» **Brief**:
Return the listing below word for word.

» **Data shown**:
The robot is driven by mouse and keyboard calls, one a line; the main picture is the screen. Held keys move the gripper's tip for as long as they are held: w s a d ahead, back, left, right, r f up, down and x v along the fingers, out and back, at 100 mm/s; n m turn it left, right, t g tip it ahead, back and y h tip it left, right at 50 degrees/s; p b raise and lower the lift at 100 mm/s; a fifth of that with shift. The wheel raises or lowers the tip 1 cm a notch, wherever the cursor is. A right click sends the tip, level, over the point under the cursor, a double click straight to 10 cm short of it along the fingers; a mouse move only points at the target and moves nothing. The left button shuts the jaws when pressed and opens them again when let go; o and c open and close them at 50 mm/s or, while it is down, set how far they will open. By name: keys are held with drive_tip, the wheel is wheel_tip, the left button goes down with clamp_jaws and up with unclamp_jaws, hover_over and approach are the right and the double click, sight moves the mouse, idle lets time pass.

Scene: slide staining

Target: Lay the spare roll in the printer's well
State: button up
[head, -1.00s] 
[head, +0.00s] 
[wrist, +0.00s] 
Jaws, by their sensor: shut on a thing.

» **Solution for this problem**:
The robot is driven by mouse and keyboard calls, one a line; the main picture is the screen. Held keys move the gripper's tip for as long as they are held: w s a d ahead, back, left, right, r f up, down and x v along the fingers, out and back, at 100 mm/s; n m turn it left, right, t g tip it ahead, back and y h tip it left, right at 50 degrees/s; p b raise and lower the lift at 100 mm/s; a fifth of that with shift. The wheel raises or lowers the tip 1 cm a notch, wherever the cursor is. A right click sends the tip, level, over the point under the cursor, a double click straight to 10 cm short of it along the fingers; a mouse move only points at the target and moves nothing. The left button shuts the jaws when pressed and opens them again when let go; o and c open and close them at 50 mm/s or, while it is down, set how far they will open. By name: keys are held with drive_tip, the wheel is wheel_tip, the left button goes down with clamp_jaws and up with unclamp_jaws, hover_over and approach are the right and the double click, sight moves the mouse, idle lets time pass.

Scene: slide staining

Target: Lay the spare roll in the printer's well
State: button up
[head, -1.00s] 
[head, +0.00s] 
[wrist, +0.00s] 
Jaws, by their sensor: shut on a thing.

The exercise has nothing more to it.